When the Global Financial Crisis (GFC) occurred in 2008, Australia remained relatively insulated in comparison to other first world countries, because we were riding on the back of a resources boom. More recently a drop in coal and iron ore prices and a falling Australian dollar have resulted in a downturn in the national economy. But fortunately for the Northern Territory, the Ichthys project was appearing on the horizon as mining was declining; this was the major factor causing investor confidence to remain high in the Top End.
The Ichthys project has had both positive and negative impacts on the NT economy:
- a shortage of suitable housing has created a demand that has resulted in extensive infill development and the release of much needed greenfield residential land;
- the property market has remained strong for investment, with higher than normal yield rates for investors;
- in contrast, property prices have remained relatively stable with much of the available rental property stock being fixed into longer term rental agreements with the larger corporates;
- construction of the INPEX workers camp has prevented property prices overheating; however, the use of a fly-in-fly-out (fifo) workforce has meant that a significant portion of these worker’s incomes has not been spent locally; and
- the cost of living in the Top End has escalated; this has been particularly evident in fuel and electricity costs, as well as in service industries with a high labour content, such as food and entertainment.
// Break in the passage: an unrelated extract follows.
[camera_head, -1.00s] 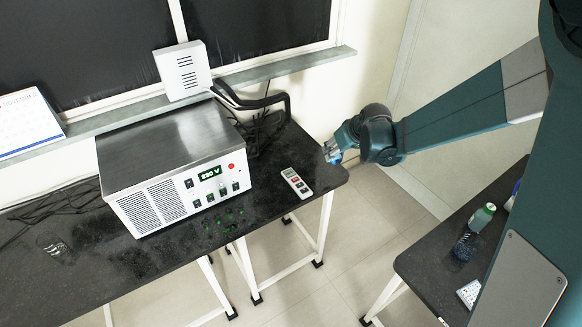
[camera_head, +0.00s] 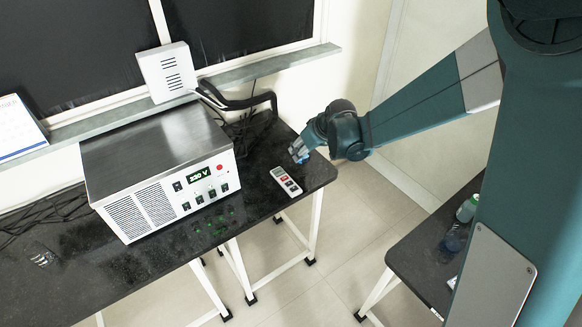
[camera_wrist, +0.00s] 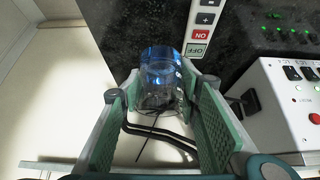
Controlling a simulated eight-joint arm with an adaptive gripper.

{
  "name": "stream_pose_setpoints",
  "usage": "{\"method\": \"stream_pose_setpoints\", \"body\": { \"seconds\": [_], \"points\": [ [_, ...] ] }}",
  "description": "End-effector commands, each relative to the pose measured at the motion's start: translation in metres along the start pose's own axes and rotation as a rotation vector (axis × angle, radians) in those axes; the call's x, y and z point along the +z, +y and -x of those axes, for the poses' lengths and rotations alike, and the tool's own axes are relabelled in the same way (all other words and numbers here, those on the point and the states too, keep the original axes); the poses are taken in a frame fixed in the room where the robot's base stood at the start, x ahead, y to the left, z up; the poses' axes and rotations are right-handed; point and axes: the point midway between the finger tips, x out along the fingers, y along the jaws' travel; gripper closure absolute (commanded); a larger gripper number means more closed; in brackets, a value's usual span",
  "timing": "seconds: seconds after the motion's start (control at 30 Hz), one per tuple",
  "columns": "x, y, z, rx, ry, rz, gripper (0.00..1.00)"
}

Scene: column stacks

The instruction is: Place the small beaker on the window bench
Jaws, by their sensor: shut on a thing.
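The small beaker is clear glass with a blue tint at its rim, and it shows in the wrist view (camera_wrist: 160,80). My gripper (camera_wrist: 153,92) is shut on it, with a green pad on each side. In the head view my gripper (camera_head: 300,150) and the blue of the beaker (camera_head: 298,155) appear over the right end of the window bench (camera_head: 262,207). The bench has a black top and white legs. The gap between beaker and bench top cannot be judged. My fingers hide part of the beaker.
A grey-red handheld device (camera_head: 286,181) lies on the bench just below my gripper. A metal-topped power supply (camera_head: 160,165) stands left of it, with black cables (camera_head: 245,103) behind. A second black table (camera_head: 420,255) with a green-capped bottle (camera_head: 467,208) is at right.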

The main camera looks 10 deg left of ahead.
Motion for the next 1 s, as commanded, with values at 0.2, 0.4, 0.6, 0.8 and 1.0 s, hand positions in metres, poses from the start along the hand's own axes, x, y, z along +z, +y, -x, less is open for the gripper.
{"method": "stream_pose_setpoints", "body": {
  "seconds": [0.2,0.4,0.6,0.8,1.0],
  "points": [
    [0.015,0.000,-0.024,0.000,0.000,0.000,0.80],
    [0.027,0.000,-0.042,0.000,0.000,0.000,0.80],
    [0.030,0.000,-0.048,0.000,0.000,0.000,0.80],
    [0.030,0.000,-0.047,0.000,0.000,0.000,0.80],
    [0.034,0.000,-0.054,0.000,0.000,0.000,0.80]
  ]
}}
One of the key industries driving the Northern Territory economy has always been tourism, but it has been impacted upon by both external and internal influences. Until recently a high Australian dollar has meant that international tourists have tended to avoid Australia, whilst our domestic tourists have taken the opportunity to travel abroad.
In the Top End, the shortage of short-term accommodation and the volume of fifo workers have resulted in higher than normal travel and accommodation costs for tourists. The decreased volume of tourists has resulted in lean times for all tourism operators; even pubs and clubs have suffered with fifo workers less likely to socialise than those on holiday.
Obviously there will be an end to the construction phase of the Icthys project and while some analysts are concerned about the negative impact this will have on the Top End economy, others see this as an ideal opportunity to re-invest in industries such as tourism, that have been neglected.
The recently released Northern Territory budget appears to be addressing both short and long term challenges and opportunities for the NT. The budget channels a high level of spending into infrastructure - this timing will suit the construction industry, coming off the back of the Ichthys project.
The budget also includes spending that will directly benefit the tourism sector. A low Australian dollar combined with improved accommodation and travel services will make the Northern Territory a much more attractive tourism option.
Spending on sporting facilities and community services will hopefully help to encourage workers and active senior Territorians to remain in the Territory, which over the longer term can be expected to result in further strengthening of our economy.
On balance, the Urban Development Institute of Australia (Northern Territory) commends the NT Government on a budget that provides for long-term, sustainable growth.
The development and construction sector has also been pleased to see the strong NT Government focus on cutting red tape and eagerly awaits the outcomes of the current review. Many of the issues which have been identified can be quickly addressed and if this can be achieved it will result in immediate savings in housing costs.
The development industry has been busy over the past five years delivering much needed housing to the Top End. It is imperative that the supply of land for new housing and the redevelopment of infill sites continues and is able to meet ongoing demand. The Reserve Bank recently announced further interest rate cuts - there could not be a better time to invest in the Northern Territory.